Trwa ładowanie...
Zaloguj
Notowania
Przejdź na
Jan Winiecki
|

Winiecki: Jesteśmy lepsi dzięki handlowi

0
Podziel się:
Winiecki: Jesteśmy lepsi dzięki handlowi

Przy obecnych, choć wydaje się, że na szczęście słabnących, antyrynkowych nastrojach w świecie zachodnim, można cieszyć się, że – jak podała _ Gazeta Wyborcza _ – ukazał się właśnie artykuł w cenionym piśmie Science, w którym kanadyjski autor odkrywa, że stajemy się lepsi, dzięki handlowi, czyli specjalizacji i wymianie.

Ludy wciągnięte w rynkowe operacje, które często uczestniczą w specjalizacji i wymianie okazują się bowiem bardziej szczodre wobec innych, gdy dochodzi do podziału, niż ludy z plemion łowiecko-zbierackich i prymitywnej hodowli. Ci pierwsi byli też bardziej skłonni do krytycyzmu wobec ludzi, którzy dzielili pieniądze w sposób uznany za niesprawiedliwy.

Nie do końca rozumiem wprawdzie, skąd ta nagła eksplozja entuzjazmu wobec badań, których wyniki opublikowano już 5-6 lat temu, ale oczywiście w świetle ideologicznego bełkotu przelewającego się ostatnio przez media, lepiej późno napisać coś mądrego niż wcale. Tyle, że my to wiemy od dawna, a badania antropologiczne jedynie potwierdzają obserwacje czynione od stuleci, a może i tysiącleci.

Czy Ateny stałyby się bowiem kolebką cywilizacji zachodniej, gdyby było to wojownicze państewko zajmujące się rolnictwem i lokalnym rzemiosłem na potrzeby dworu i wojowników, jak również odizolowane od świata zewnętrznego z konieczności lub (jak Sparta) z wyboru? Trzeba było wielu pokoleń rozwoju produkcji i handlu (opartego na prywatnej własności), zakładania przez Ateńczyków państw-miast na innych ziemiach, okalających Morze Śródziemne, oraz licznych wojaży i intensywnej wymiany dóbr, aby mieć szanse na wytworzenie wyższej cywilizacji.
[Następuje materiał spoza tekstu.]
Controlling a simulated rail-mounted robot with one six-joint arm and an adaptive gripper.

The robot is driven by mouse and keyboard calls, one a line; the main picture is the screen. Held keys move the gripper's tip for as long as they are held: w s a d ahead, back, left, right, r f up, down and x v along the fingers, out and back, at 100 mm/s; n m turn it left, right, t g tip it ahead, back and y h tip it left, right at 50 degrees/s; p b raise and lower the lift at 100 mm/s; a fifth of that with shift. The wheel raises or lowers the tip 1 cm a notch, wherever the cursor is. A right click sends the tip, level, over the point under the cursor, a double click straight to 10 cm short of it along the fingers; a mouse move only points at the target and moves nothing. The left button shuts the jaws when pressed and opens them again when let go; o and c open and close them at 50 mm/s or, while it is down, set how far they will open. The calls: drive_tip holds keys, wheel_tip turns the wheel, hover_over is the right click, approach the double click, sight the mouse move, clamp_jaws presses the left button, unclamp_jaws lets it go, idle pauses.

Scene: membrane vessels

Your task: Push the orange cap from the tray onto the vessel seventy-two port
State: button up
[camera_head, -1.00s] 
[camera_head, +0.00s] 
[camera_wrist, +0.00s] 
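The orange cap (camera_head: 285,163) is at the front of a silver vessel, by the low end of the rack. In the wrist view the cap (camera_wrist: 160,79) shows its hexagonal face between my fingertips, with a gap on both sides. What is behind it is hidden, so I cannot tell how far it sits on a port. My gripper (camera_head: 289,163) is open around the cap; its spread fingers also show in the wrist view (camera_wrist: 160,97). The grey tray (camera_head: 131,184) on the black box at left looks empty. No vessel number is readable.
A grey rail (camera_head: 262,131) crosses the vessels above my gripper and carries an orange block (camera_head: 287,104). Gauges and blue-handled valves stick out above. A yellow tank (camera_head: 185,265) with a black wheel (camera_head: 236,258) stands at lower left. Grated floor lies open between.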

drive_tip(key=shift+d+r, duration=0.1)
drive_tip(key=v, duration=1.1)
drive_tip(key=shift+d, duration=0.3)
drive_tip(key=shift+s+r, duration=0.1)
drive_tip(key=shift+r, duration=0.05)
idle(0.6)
Sto pięćdziesiąt lat temu, minister głównej potęgi handlowej dziewiętnastowiecznego świata, jaką była Wielka Brytania, Richard Cobden, twierdził, że _ handel łagodzi obyczaje _.

Naukowcy opisujący wyniki swych wcześniejszych badań na łamach Science szerszemu niż wąskobranżowe gronu czytelników potwierdzają więc doświadczenia ludzkości. Zresztą, gdy szukamy dowodów na potwierdzenie roli specjalizacji i wymiany, to warto być może sięgnąć do innych, równie fascynujących i równie niedawnych źródeł.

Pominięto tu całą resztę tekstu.